[Begin Information shown]
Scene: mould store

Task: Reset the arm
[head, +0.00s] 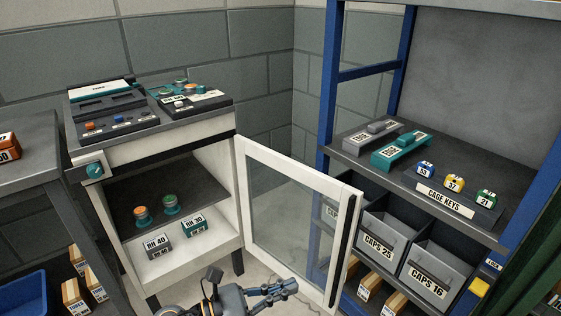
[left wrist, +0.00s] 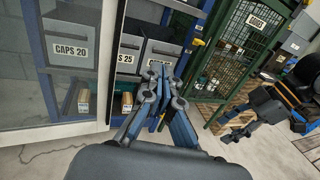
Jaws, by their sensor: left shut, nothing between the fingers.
[End Information shown]
* _Work to do_:
Your task is to copy word for word the lines from the line containing "[head, +0.00s]" to the end of the listing, both included, and to drop any pictures.

* _Solution to this problem_:
[head, +0.00s] 
[left wrist, +0.00s] 
Jaws, by their sensor: left shut, nothing between the fingers.

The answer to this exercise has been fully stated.